V. Malicious Prosecution
To establish a claim for malicious prosecution under § 1983 and New York law, a plaintiff must allege (1) the initiation or continuation of a criminal proceeding against plaintiff; (2) termination of the proceeding in plaintiff's favor; (3) lack of probable cause for commencing the proceeding; and (4) actual malice as a motivation for defendant's actions. Willey v. Kirkpatrick, 801 F.3d 51, 70 (2d Cir. 2015). “A Section 1983 malicious prosecution claim also requires a sufficient post-arraignment liberty restraint to implicate the plaintiff's Fourth Amendment rights.” Buari v. City of New York, 530 F.Supp.3d 356, 383 (S.D.N.Y. 2021) (quotes omitted). Prior to 2022, to meet the favorable termination element, a plaintiff in the Second Circuit needed to show some “affirmative indication of innocence.” Lanning v. City of Glens Falls, 908 F.3d 19, 25 (2d Cir. 2018), abrogated by Thompson v. Clark, 212 L.Ed.2d 382, 142 S.Ct. 1332 (2022). However, the Supreme Court has recently rejected Second Circuit precedent on the “favorable termination” element and held that “a Fourth Amendment claim under § 1983 for malicious prosecution does not require the plaintiff to show that the criminal prosecution ended with some affirmative indication of innocence.” Thompson v. Clark, ___U.S.___, 142 S.Ct. 1332, 1341, 212 L.Ed.2d 382, 393 (2022). Rather, “[a] plaintiff need only show that the criminal prosecution ended without a conviction.” Id. (emphasis added).

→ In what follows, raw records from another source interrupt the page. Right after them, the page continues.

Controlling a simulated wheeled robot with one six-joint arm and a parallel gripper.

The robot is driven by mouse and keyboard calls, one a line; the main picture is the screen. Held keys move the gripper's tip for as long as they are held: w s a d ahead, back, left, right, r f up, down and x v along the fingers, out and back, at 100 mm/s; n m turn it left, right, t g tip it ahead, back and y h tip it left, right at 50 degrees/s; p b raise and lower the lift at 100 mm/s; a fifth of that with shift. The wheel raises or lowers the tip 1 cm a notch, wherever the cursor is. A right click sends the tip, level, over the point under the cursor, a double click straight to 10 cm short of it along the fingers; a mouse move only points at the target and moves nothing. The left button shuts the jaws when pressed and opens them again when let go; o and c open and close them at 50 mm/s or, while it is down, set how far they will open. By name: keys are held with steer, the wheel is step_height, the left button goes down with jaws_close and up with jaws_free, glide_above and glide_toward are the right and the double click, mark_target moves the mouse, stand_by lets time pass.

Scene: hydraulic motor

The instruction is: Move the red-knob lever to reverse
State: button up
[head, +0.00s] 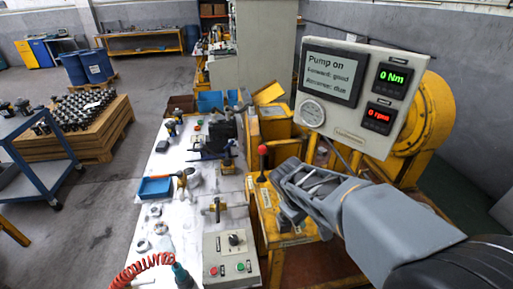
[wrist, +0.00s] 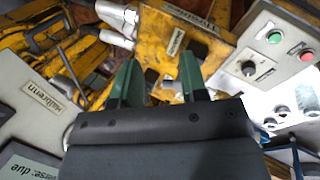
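The red-knob lever (head: 262,160) stands on the yellow stand in the head view, its red ball on top and its dark shaft close to upright. My gripper (head: 288,198) is just to the right of it and lower than the knob, with a visible gap to the knob. In the wrist view my gripper (wrist: 160,82) has two green fingers spread apart with nothing clearly between them. I cannot make out the red knob in the wrist view. The display (head: 330,73) reads "Pump on", "Forward: good", "Reverse: due".
The meters (head: 387,96) read 0 Nm and 0 rpm. A control box (head: 231,258) with a black selector, red and green buttons sits at the bench's front; it also shows in the wrist view (wrist: 262,72). The yellow stand (head: 268,215) and display panel crowd my arm.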

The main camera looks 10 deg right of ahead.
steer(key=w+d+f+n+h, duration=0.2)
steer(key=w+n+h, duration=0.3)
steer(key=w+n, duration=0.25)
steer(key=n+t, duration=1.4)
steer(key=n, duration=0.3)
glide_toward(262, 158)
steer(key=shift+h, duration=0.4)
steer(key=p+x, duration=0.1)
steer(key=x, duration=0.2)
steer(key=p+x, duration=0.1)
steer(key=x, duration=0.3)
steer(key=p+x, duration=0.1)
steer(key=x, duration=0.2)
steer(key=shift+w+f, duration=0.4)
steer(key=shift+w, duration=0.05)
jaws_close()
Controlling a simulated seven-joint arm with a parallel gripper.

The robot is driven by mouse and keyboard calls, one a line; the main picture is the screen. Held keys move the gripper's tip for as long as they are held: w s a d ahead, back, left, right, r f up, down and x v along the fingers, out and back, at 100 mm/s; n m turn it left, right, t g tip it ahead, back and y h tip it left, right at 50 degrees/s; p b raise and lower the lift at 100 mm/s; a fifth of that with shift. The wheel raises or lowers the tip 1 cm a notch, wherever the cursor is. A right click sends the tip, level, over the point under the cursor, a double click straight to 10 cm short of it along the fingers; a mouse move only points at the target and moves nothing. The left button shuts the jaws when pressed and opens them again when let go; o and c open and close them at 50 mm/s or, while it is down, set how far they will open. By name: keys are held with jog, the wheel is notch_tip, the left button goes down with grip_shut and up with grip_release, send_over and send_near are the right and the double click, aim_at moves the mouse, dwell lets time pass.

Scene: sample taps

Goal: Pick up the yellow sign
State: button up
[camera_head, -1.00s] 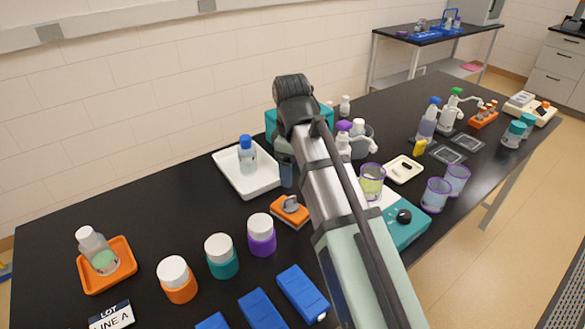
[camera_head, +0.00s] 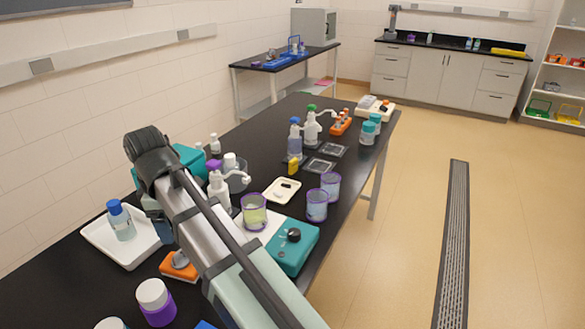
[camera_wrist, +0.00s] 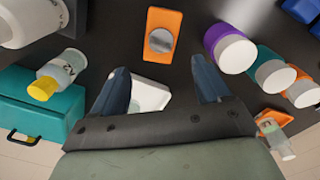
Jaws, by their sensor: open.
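No yellow thing in view is clearly a sign. On the far counter, a long flat yellow object (camera_head: 508,52) lies near the right end; it is too small to identify. A small upright yellow object (camera_head: 293,165) stands on the black bench beside a blue-capped bottle (camera_head: 295,142). My gripper (camera_wrist: 162,82) is open and empty in the wrist view, pointing down over the bench with a white tray (camera_wrist: 150,95) beneath it. In the head view my arm mostly hides it, and it is well away from both yellow objects.
The black bench (camera_head: 262,130) is crowded with bottles, purple-rimmed beakers (camera_head: 317,205), a teal device (camera_head: 292,245) and orange-lidded items. Open floor (camera_head: 400,220) lies right of the bench, with a grey floor grate (camera_head: 455,240). Shelves (camera_head: 560,85) stand at the far right.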

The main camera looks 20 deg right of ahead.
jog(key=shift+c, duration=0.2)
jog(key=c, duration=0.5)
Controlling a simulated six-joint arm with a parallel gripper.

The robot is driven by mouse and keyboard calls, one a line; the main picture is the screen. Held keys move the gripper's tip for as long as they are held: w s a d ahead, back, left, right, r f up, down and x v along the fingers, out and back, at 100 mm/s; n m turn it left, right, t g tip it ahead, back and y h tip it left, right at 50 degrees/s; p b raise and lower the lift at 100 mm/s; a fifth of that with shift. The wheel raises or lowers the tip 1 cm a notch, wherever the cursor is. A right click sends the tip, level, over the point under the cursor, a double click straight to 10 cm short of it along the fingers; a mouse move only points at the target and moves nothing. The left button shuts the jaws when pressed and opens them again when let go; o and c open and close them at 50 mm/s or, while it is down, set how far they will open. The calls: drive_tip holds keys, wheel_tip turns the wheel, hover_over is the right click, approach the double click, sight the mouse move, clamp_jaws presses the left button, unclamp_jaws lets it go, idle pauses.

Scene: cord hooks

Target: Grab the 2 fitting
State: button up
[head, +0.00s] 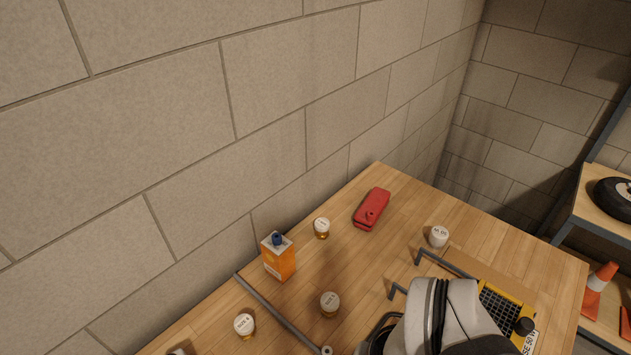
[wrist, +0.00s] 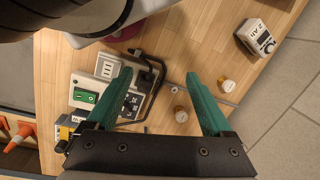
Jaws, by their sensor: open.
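No fitting plainly marked 2 can be made out. White-lidded jars stand on the bench in the head view: one at front left (head: 245,325), one in the middle (head: 330,304), one by the wall (head: 322,228) and one at right (head: 439,237). Their lid print is too small to read surely. In the wrist view, a white device (wrist: 262,42) bears a mark like "2 AV". My gripper (wrist: 158,75), with green fingers, is open and empty above the bench. Two small jars, one (wrist: 226,84) and another (wrist: 181,114), show near its right finger. In the head view my arm hides part of the bench.
An orange carton (head: 279,260) and a red case (head: 371,208) stand near the wall. Grey bent rods (head: 272,307) and a yellow keypad device (head: 503,306) are on the bench. A panel with a green switch (wrist: 86,97) and a black cord (wrist: 150,78) lie by the left finger.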

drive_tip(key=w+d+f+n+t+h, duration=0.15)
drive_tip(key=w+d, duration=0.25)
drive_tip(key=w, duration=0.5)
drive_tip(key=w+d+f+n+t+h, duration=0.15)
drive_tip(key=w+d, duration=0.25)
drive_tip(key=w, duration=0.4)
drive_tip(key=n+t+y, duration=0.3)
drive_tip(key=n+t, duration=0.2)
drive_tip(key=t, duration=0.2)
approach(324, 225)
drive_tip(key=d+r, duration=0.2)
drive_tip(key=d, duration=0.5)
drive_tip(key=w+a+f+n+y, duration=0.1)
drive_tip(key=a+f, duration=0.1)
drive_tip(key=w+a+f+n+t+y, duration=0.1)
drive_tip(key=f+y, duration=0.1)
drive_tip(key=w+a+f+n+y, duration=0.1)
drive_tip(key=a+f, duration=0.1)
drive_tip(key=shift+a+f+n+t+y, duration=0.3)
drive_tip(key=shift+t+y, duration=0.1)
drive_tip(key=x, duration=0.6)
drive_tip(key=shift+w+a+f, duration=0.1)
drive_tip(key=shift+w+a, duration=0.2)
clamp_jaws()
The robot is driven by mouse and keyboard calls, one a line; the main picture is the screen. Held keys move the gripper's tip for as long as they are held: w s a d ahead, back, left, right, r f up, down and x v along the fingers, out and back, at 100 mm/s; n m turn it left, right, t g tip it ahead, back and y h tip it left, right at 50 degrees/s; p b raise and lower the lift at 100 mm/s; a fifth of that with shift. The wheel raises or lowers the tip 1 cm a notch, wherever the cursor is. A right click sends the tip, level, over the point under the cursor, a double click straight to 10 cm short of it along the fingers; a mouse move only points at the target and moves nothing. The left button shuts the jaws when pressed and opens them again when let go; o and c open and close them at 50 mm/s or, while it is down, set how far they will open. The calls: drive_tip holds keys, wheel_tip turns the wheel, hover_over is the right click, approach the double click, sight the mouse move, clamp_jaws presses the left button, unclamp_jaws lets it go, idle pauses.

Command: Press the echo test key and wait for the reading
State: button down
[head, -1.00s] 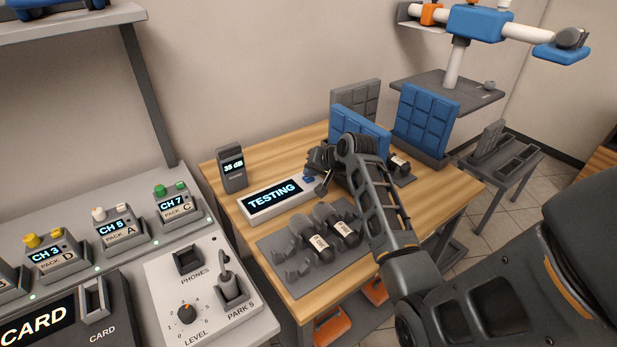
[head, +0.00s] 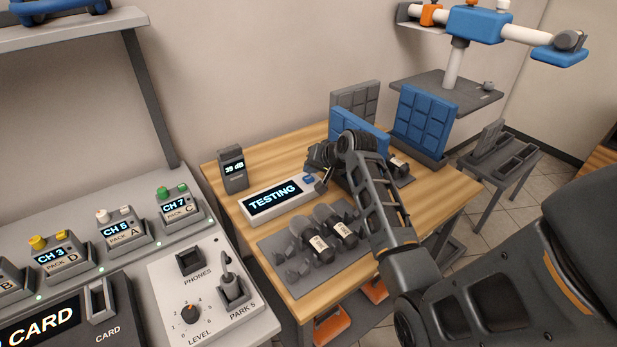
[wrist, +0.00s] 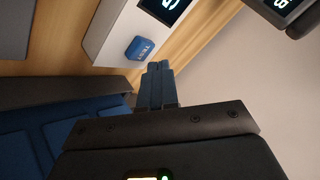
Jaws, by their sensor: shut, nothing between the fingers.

Here, the undersigned finds Plaintiff's claim for malicious prosecution fails as a matter of law because, as also acknowledged in the Pretrial Order, the criminal charges against Plaintiff were ACOD, which is not a “favorable determination” for the purposes of a malicious prosecution. See ECF No. 39-3 at 11-12; Freedman v. Monticello Police Dep't, No. 01 CIV. 0119 (NRB), 2003 WL 135751, at *2 (S.D.N.Y. Jan. 17, 2003) (quoting Singleton v. City of New York, 632 F.2d 185, 19394 (2d Cir. 1980) (“It is well settled that in order to maintain an action for malicious prosecution under 42 U.S.C. § 1983 in the Second Circuit, a plaintiff must establish that a prosecution was terminated in his favor. Moreover, it has been held that because a dismissal pursuant to Crim. Proc. Law § 170.55 (an ACD) is ‘not the equivalent of a verdict or finding that the defendant is not guilty of the offense charged against him', a plaintiff who has entered into an ACD, cannot maintain a federal § 1983 claim based on a claim of malicious prosecution.”); Singleton, 632 F.2d at 195 (“To hold otherwise would permit a defendant to relitigate the issue of probable cause by way of a s 1983 action, despite the state court's determination of that issue against him after full and fair consideration of the evidence, thus posing the prospect of harassment, waste and endless litigation, contrary to principles of federalism.”). To this end, Plaintiff's acceptance of an ACOD precludes his civil action against officers and municipalities for malicious prosecution, and, therefore, it is respectfully recommended that Defendants' Motion for Judgment on Plaintiff's claim for malicious prosecution be granted. See ECF No. 39-3 at 11-12 (further noting that an element of malicious prosecution is “termination in favor of the accused,” and, while ACOD is not an admission of guilt or a conviction, it is not considered to be “termination in favor of the accused” and does not settle the question of the accused's guilt); Harry v. City of New York, No. 23-cv-69, 2024 U.S. App. LEXIS 1618, at *4 (2d Cir. Jan. 24, 2024) (“[P]robable cause to prosecute both charges defeats Harry's claim.”).
CONCLUSION
For the reasons stated herein, the undersigned respectfully recommends that Defendants' Motion for Summary Judgment be GRANTED as to Plaintiff's Monell, negligent hiring/supervision, and malicious prosecution claims, and DENIED as to Plaintiff's Fourth Amendment claims against Officer Santos.
OBJECTIONS
A copy of this Report and Recommendation is being electronically served on Counsel. Any written objections to this Report and Recommendation must be filed with the Clerk of the Court within fourteen (14) days of service of this Report. 28 U.S.C. § 636(b)(1) (2006 & Supp. V 2011); Fed.R.Civ.P. 6(a), 72(b). Any requests for an extension of time for filing objections must be directed to the district judge assigned to this action prior to the expiration of the fourteen (14) day period for filing objections. Failure to file objections within fourteen (14) days will preclude further review of this Report and Recommendation either by the District Court or the Court of Appeals. Thomas v. Arn, 474 U.S. 140, 145 (1985) (“a party shall file objections with the district court or else waive right to appeal”); Caidor v. Onondaga Cnty., 517 F.3d 601, 604 (2d Cir. 2008) (“failure to object timely to a magistrate's report operates as a waiver of any further judicial review of the magistrate's decision”); see Monroe v. Hyundai of Manhattan & Westchester, 372 Fed.Appx. 147, 147-48 (2d Cir. 2010) (same).